The Apple Dumpling Gang – It seems like I saw advertisements for this one on a bunch of other Disney videos when I was a kid, but I never saw the movie itself. There was also this Paul F. Tompkins bit.
It’s perhaps best described as a children’s slapstick western. Bill Bixby, the guy who played Bruce–sorry, DAVID–Banner when he wasn’t the Hulk, plays a gambler who’s new in a California town who agrees to pick up a valuable delivery from a stagecoach. It turns out that the delivery is actually three kids whose parents had died. After initially trying to give them away, he develops a bond with them. The children find a huge gold nugget in a mine belonging to their family, and suddenly everyone wants to adopt them. The relative of theirs who paid Bixby to pick up the kids comes back as well, but the kids decide they don’t want him to have the nugget, so they recruit two incompetent bandits, played by Don Knotts and Tim Conway, to steal it. There’s a bit of a love story as well between Bixby and the daughter of the stagecoach owner, who marry just for the sake of the children, but…well, develop a bond, because that’s what happens in this movie. It’s interesting for the combination of actors starring in it. In addition to the ones I’ve mentioned, Slim Pickens plays a gang leader who’s much the same as his character in Blazing Saddles, although he obviously doesn’t use the N-word in this one. Some of the gags really didn’t work, like the recurring joke about the girl constantly needing to use the bathroom. Maybe that was funny to kids in the seventies, though.

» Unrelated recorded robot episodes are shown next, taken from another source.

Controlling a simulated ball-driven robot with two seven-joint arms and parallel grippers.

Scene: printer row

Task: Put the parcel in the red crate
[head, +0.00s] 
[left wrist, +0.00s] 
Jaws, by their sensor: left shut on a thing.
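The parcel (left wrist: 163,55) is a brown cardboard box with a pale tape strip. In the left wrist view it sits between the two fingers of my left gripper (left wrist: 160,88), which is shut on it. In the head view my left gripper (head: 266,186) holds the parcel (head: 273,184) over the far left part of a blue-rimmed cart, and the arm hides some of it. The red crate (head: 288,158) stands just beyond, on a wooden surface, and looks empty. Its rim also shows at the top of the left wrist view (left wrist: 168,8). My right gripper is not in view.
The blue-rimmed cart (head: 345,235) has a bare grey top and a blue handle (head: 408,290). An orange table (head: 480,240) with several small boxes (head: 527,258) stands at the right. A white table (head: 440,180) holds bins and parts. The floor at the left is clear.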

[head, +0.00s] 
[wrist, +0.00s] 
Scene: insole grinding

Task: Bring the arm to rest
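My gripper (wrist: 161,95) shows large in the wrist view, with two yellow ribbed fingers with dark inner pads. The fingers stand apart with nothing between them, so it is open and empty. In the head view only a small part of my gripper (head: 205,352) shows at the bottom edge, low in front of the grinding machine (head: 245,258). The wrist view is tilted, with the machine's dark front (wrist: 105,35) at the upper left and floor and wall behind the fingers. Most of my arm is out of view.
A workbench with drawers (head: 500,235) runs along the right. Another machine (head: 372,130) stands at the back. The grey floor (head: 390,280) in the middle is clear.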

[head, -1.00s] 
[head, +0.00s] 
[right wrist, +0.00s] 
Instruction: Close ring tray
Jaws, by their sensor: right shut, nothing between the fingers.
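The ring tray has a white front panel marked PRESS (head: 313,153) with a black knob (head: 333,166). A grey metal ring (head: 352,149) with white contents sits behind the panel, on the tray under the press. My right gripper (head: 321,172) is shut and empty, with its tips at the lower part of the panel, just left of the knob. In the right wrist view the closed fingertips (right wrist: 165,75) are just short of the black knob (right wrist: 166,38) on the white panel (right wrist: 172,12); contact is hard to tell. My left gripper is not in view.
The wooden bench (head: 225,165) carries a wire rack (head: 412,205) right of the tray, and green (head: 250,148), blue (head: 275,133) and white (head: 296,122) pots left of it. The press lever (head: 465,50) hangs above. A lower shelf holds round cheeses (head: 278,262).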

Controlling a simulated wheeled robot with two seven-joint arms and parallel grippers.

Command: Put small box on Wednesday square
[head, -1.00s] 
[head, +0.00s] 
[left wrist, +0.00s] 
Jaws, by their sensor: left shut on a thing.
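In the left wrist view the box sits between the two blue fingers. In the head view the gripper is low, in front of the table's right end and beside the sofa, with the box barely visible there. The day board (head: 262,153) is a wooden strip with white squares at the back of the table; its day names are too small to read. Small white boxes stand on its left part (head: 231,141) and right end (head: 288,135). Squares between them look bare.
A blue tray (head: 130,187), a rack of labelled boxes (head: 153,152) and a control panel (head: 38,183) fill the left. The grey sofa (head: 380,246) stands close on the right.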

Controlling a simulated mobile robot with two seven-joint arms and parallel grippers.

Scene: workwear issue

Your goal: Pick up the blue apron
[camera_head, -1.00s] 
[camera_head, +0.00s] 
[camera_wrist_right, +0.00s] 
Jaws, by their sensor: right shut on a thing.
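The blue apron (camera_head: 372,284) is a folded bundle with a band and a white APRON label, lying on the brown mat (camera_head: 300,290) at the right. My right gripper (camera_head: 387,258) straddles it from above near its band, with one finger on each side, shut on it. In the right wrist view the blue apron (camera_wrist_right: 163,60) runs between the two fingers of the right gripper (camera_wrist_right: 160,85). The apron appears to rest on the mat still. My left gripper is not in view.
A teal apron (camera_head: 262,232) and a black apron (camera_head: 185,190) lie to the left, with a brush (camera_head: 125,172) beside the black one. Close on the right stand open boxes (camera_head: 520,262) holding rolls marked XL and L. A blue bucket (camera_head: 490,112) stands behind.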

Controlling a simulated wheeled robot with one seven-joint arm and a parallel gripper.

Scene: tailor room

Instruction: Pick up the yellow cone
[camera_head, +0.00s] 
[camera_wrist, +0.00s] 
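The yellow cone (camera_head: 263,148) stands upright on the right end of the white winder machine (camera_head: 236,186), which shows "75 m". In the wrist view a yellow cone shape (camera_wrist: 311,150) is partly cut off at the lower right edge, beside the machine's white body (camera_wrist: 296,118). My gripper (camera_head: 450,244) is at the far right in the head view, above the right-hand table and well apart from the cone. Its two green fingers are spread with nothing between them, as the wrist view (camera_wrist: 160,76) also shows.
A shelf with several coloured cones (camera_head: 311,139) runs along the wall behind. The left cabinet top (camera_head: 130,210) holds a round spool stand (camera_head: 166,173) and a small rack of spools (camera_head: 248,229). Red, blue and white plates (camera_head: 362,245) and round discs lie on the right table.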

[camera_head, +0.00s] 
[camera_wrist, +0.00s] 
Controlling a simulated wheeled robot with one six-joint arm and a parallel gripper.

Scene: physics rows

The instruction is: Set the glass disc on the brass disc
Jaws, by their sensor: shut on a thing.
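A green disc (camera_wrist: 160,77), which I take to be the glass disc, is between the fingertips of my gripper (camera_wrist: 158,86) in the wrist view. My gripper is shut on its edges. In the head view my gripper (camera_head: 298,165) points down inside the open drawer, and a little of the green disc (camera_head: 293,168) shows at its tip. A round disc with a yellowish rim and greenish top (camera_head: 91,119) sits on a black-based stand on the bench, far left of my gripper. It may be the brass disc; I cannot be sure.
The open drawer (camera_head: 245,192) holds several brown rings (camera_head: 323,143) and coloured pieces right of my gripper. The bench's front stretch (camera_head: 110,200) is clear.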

An Honest Liar – You’ve probably heard of James Randi if you’ve spent any time on skeptical websites. He’s a former magician who has an ongoing challenge offering a million dollars to anyone who can provide conclusive proof of the paranormal. This documentary discusses his career and how he modeled a lot of what he did on Houdini, trying to top his feats whenever possible. This included Houdini’s fervor for exposing spiritualist scams, something that’s become fairly common among magicians, who know from their own careers how to fool people. Penn and Teller had the series Bullshit! where they exposed pseduoscience. There were a few episodes where they took up Libertarian soapboxes and put the science aside, but usually it was revealing and funny. Randi appeared on that show a few times, and Penn and Teller are in this documentary. People Randi discredited included Uri Geller, who managed to have a lasting career despite an utter failure to do his bit when appearing on Johnny Carson alongside Randi; and a faith healer named Peter Popoff, who, in the style of Jim Bakker, is trying to make a comeback with an even dumber scheme. The film also addresses Randi’s relationship with his long-time partner Jose Alvarez. They worked together back in the eighties, when Randi sought to show how easy it can be to fool people into believing something paranormal, and had Alvarez pose as a medium. Randi came out as gay in 2010, and he and Alvarez were married in 2013. While the film was being made, Alvarez was arrested and charged with identity theft, having used another person’s name for years in order to escape his native Venezuela, where homosexuality was illegal. He was eventually sentenced to house arrest and community service.
The Pine Barrens – This was aired as part of the Rooftop Films series, although we didn’t actually watch it on a rooftop. Instead, it was in a cemetery. Beth is from the Pine Barrens area of New Jersey, and I lived there for a few years, so we were interested in what the film would show. It’s a pretty big area, which is probably a surprise to the people who seem to think all of New Jersey is Newark. From what I could tell, most of it was not filmed near where we lived, although there is a mention of the Blue Hole. The general theme of the movie was that the Barrens are an isolated area of the sort that are far too uncommon these days, a bit of a refuge from the modern world in some ways. The film focused largely on a few locals whose families had lived in the Barrens for generations, including a cranberry farmer and some craftsmen. The interviewees explored the woods, pointed out the wildlife, and told stories. It also explored the controversy surrounding the attempt to run a natural gas pipeline through the Pine Barrens, which was originally shot down, but later approved when Chris Christie did his part to push it through. After Christie left office, the proposal was withdrawn. What’s kind of weird is that one guy insists that the area is over-regulated, when regulation is what establishes an area as protected land in the first place. Obviously not all regulations are good, but it still seemed a bit contradictory. There was also brief footage of a man in a bar signing a song mentioning the “PC Police,” and another guy who bemoaned the downfall of the area while wearing a hat with a Confederate flag, so the politics are rather weirdly mixed. But then, there was a time when conservation was generally part of conservatism. The film was accompanied by live music, with the director saying he likes it to be a changing performance.